* **GOAL**: Transcribe every line exactly. Leave the pictures behind.

══ DATA BLOCK ══

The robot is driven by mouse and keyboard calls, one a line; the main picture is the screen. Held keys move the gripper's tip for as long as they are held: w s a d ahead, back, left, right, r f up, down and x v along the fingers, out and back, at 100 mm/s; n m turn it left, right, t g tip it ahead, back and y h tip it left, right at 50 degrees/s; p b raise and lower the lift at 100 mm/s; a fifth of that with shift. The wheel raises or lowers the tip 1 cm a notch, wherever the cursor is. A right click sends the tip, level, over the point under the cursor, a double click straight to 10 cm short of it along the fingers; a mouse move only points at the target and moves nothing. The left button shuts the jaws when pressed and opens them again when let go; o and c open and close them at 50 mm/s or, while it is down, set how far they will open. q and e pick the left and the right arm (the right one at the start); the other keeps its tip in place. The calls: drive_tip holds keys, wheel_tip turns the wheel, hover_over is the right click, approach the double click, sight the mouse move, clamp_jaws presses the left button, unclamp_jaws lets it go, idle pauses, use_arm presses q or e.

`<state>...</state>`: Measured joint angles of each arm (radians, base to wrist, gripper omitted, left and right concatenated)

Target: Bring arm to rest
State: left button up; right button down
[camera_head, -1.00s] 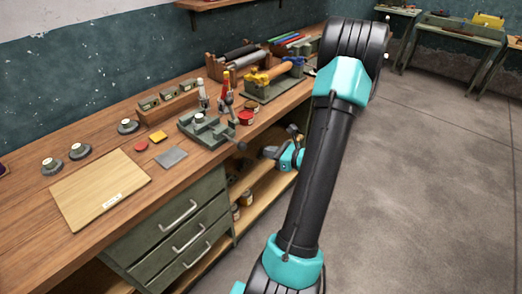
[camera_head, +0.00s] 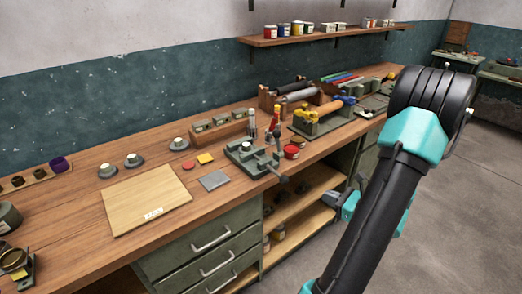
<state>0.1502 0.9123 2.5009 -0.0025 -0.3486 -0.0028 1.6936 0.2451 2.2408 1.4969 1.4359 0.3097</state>
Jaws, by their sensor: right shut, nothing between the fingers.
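My right arm rises at the right of the head view. Its gripper (camera_head: 331,197) shows small and partly hidden behind the arm's dark link, in front of the bench's open shelves. It is shut and holds nothing. It is apart from the bench things. My left gripper is not in view.
Drawers (camera_head: 205,245) and open shelves (camera_head: 290,235) lie below. Grey floor (camera_head: 465,200) is clear at right.

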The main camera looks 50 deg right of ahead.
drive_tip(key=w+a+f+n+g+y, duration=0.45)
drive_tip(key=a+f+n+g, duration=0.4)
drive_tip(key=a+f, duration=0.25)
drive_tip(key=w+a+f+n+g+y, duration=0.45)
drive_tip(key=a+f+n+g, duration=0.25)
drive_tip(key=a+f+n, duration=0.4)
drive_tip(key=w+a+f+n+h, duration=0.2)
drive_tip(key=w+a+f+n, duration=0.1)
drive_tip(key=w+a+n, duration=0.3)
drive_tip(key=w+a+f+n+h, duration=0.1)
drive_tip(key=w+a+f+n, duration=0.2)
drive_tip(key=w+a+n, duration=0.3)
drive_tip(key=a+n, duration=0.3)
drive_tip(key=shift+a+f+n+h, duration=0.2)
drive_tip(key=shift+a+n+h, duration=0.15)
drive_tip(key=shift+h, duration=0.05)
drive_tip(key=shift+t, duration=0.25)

═══

* **EXERCISE SOLUTION**:
The robot is driven by mouse and keyboard calls, one a line; the main picture is the screen. Held keys move the gripper's tip for as long as they are held: w s a d ahead, back, left, right, r f up, down and x v along the fingers, out and back, at 100 mm/s; n m turn it left, right, t g tip it ahead, back and y h tip it left, right at 50 degrees/s; p b raise and lower the lift at 100 mm/s; a fifth of that with shift. The wheel raises or lowers the tip 1 cm a notch, wherever the cursor is. A right click sends the tip, level, over the point under the cursor, a double click straight to 10 cm short of it along the fingers; a mouse move only points at the target and moves nothing. The left button shuts the jaws when pressed and opens them again when let go; o and c open and close them at 50 mm/s or, while it is down, set how far they will open. q and e pick the left and the right arm (the right one at the start); the other keeps its tip in place. The calls: drive_tip holds keys, wheel_tip turns the wheel, hover_over is the right click, approach the double click, sight the mouse move, clamp_jaws presses the left button, unclamp_jaws lets it go, idle pauses, use_arm presses q or e.

`<state>...</state>`: Measured joint angles of each arm (radians, base to wrist, gripper omitted, left and right concatenated)

Target: Bring arm to rest
State: left button up; right button down
[camera_head, -1.00s] 
[camera_head, +0.00s] 
<state>0.1502 0.9123 2.5009 -0.0025 -0.3486 -0.0028 1.6936 0.2451 2.2408 1.4969 1.4359 0.3097</state>
Jaws, by their sensor: right shut, nothing between the fingers.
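My right arm rises at the right of the head view. Its gripper (camera_head: 331,197) shows small and partly hidden behind the arm's dark link, in front of the bench's open shelves. It is shut and holds nothing. It is apart from the bench things. My left gripper is not in view.
Drawers (camera_head: 205,245) and open shelves (camera_head: 290,235) lie below. Grey floor (camera_head: 465,200) is clear at right.

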The main camera looks 50 deg right of ahead.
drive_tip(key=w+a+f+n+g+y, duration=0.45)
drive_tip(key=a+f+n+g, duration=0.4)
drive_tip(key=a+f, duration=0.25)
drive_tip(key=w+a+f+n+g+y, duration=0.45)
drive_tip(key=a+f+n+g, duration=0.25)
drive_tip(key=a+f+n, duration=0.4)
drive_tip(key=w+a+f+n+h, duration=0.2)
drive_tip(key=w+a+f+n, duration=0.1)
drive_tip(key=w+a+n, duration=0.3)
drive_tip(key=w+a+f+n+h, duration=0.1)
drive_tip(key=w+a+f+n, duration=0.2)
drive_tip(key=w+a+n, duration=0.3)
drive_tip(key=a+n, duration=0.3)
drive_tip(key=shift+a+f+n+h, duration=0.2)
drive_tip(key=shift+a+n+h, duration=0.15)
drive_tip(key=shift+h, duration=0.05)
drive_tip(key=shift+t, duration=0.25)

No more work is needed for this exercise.